BEGIN DATASET RECORDS

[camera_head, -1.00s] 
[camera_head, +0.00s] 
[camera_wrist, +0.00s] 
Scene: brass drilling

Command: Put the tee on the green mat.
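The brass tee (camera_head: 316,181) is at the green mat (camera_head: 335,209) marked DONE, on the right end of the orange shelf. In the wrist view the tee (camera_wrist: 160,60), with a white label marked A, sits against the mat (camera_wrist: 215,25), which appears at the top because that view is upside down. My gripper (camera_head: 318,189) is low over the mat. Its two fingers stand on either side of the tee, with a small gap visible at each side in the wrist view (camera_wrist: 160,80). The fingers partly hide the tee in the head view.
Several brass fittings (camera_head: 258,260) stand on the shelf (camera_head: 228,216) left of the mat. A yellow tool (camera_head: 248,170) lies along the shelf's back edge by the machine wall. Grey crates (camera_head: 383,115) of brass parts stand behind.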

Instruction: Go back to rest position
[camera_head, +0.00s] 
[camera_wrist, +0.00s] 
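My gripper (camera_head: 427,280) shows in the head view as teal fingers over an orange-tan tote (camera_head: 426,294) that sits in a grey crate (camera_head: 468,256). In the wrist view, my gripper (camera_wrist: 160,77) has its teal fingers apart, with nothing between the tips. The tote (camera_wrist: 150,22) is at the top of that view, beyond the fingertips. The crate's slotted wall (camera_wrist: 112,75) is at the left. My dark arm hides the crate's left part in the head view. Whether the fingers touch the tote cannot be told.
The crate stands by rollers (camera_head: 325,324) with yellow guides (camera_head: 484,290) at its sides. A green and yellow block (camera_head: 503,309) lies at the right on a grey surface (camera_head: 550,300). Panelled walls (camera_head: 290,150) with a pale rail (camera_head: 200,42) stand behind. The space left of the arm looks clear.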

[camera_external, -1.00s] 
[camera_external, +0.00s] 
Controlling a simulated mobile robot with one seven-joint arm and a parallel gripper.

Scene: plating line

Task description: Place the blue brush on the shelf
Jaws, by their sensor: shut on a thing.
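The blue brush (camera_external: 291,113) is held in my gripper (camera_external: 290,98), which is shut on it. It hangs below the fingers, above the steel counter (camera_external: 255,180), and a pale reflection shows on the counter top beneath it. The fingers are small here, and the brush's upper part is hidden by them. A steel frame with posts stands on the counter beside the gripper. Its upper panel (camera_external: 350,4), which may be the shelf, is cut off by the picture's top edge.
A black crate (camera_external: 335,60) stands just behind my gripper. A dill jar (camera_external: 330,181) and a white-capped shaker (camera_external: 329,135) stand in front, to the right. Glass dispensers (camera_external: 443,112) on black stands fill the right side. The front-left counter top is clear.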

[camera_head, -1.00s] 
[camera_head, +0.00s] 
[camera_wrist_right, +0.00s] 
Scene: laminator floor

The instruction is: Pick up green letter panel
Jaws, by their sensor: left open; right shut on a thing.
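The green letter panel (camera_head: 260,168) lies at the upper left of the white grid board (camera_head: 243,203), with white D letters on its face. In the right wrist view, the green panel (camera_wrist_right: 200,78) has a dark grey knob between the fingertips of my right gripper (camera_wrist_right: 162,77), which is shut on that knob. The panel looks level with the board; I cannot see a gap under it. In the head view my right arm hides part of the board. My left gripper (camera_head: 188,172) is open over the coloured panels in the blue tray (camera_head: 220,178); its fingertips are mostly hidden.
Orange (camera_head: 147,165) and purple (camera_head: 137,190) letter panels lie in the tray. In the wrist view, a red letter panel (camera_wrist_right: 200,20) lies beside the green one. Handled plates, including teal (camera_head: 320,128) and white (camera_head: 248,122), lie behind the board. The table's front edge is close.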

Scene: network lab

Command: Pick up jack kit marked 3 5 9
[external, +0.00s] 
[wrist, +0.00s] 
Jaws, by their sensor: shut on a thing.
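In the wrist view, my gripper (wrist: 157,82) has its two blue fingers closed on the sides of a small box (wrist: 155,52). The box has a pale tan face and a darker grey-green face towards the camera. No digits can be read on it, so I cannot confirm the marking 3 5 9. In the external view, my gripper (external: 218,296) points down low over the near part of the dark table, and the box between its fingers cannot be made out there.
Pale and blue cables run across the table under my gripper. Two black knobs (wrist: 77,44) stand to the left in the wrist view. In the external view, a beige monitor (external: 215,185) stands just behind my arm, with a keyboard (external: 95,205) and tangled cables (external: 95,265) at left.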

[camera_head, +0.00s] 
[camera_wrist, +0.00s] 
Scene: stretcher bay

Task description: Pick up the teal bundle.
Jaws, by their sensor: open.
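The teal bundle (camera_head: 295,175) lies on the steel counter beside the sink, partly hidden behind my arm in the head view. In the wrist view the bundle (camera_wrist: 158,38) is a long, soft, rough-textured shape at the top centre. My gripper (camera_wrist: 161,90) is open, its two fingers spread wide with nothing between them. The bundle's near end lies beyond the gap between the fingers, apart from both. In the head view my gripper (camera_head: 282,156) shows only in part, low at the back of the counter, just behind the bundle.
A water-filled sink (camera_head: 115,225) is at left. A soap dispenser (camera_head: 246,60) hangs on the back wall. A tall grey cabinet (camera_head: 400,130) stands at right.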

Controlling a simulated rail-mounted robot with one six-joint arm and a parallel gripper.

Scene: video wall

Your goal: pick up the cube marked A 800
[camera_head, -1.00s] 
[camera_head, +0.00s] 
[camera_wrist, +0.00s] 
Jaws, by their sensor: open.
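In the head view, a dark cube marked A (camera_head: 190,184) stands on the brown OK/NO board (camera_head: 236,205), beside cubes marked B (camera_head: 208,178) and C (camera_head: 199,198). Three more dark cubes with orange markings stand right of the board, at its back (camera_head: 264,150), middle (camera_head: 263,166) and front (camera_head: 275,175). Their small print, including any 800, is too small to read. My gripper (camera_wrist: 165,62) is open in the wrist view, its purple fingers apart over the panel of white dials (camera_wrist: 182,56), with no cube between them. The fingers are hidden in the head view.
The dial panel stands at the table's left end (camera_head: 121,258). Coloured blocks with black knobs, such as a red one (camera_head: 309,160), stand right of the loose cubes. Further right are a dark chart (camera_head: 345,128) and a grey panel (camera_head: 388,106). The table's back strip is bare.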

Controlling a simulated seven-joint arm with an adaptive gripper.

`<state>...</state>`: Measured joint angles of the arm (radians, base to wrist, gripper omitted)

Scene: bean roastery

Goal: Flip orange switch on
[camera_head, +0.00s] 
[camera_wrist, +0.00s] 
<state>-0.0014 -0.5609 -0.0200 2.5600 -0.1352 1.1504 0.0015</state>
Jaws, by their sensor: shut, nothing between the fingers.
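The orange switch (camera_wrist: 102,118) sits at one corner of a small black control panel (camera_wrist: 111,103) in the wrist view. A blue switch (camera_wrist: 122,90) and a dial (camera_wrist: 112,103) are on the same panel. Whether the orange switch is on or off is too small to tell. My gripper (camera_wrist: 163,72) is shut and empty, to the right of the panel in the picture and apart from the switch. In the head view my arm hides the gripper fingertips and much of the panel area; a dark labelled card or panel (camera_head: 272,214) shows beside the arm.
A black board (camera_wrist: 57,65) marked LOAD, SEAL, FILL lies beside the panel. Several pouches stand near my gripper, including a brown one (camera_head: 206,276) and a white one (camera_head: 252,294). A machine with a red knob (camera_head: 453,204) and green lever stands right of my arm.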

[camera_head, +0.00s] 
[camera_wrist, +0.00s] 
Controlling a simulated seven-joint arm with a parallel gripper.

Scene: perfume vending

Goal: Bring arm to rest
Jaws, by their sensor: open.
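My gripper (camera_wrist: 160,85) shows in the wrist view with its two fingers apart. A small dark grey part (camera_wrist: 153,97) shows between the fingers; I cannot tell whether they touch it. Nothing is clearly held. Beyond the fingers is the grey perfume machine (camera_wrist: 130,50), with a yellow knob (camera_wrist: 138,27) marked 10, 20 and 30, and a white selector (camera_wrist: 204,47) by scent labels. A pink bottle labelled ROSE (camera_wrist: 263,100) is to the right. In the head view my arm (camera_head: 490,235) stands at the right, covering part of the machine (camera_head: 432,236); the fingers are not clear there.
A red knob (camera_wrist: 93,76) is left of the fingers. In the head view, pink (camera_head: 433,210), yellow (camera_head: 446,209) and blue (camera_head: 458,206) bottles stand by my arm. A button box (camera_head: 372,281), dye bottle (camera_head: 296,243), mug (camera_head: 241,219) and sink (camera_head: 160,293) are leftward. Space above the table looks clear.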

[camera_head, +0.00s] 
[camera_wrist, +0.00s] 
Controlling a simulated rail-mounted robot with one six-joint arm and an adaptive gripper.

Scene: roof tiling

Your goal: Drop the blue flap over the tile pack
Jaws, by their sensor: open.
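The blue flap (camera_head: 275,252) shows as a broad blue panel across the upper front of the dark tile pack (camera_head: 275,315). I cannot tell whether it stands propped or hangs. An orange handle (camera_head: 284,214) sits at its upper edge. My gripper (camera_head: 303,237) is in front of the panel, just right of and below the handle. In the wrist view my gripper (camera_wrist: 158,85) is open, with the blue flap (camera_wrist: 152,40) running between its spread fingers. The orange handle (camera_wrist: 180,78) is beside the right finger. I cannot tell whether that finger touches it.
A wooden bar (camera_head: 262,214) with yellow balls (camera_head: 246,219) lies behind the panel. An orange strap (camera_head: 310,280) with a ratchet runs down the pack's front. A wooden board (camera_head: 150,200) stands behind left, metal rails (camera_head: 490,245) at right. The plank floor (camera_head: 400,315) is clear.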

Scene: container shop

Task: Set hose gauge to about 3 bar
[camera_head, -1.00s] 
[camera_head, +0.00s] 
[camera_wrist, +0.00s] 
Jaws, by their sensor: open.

END DATASET RECORDS

• EXERCISE TASK: Only the lines from the beginning of the material to the line containing "[camera_external, -1.00s]" should be echoed, verbatim and in full.

• EXERCISE OUTPUT:
[camera_head, -1.00s] 
[camera_head, +0.00s] 
[camera_wrist, +0.00s] 
Scene: brass drilling

Command: Put the tee on the green mat.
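The brass tee (camera_head: 316,181) is at the green mat (camera_head: 335,209) marked DONE, on the right end of the orange shelf. In the wrist view the tee (camera_wrist: 160,60), with a white label marked A, sits against the mat (camera_wrist: 215,25), which appears at the top because that view is upside down. My gripper (camera_head: 318,189) is low over the mat. Its two fingers stand on either side of the tee, with a small gap visible at each side in the wrist view (camera_wrist: 160,80). The fingers partly hide the tee in the head view.
Several brass fittings (camera_head: 258,260) stand on the shelf (camera_head: 228,216) left of the mat. A yellow tool (camera_head: 248,170) lies along the shelf's back edge by the machine wall. Grey crates (camera_head: 383,115) of brass parts stand behind.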

Instruction: Go back to rest position
[camera_head, +0.00s] 
[camera_wrist, +0.00s] 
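My gripper (camera_head: 427,280) shows in the head view as teal fingers over an orange-tan tote (camera_head: 426,294) that sits in a grey crate (camera_head: 468,256). In the wrist view, my gripper (camera_wrist: 160,77) has its teal fingers apart, with nothing between the tips. The tote (camera_wrist: 150,22) is at the top of that view, beyond the fingertips. The crate's slotted wall (camera_wrist: 112,75) is at the left. My dark arm hides the crate's left part in the head view. Whether the fingers touch the tote cannot be told.
The crate stands by rollers (camera_head: 325,324) with yellow guides (camera_head: 484,290) at its sides. A green and yellow block (camera_head: 503,309) lies at the right on a grey surface (camera_head: 550,300). Panelled walls (camera_head: 290,150) with a pale rail (camera_head: 200,42) stand behind. The space left of the arm looks clear.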

[camera_external, -1.00s] 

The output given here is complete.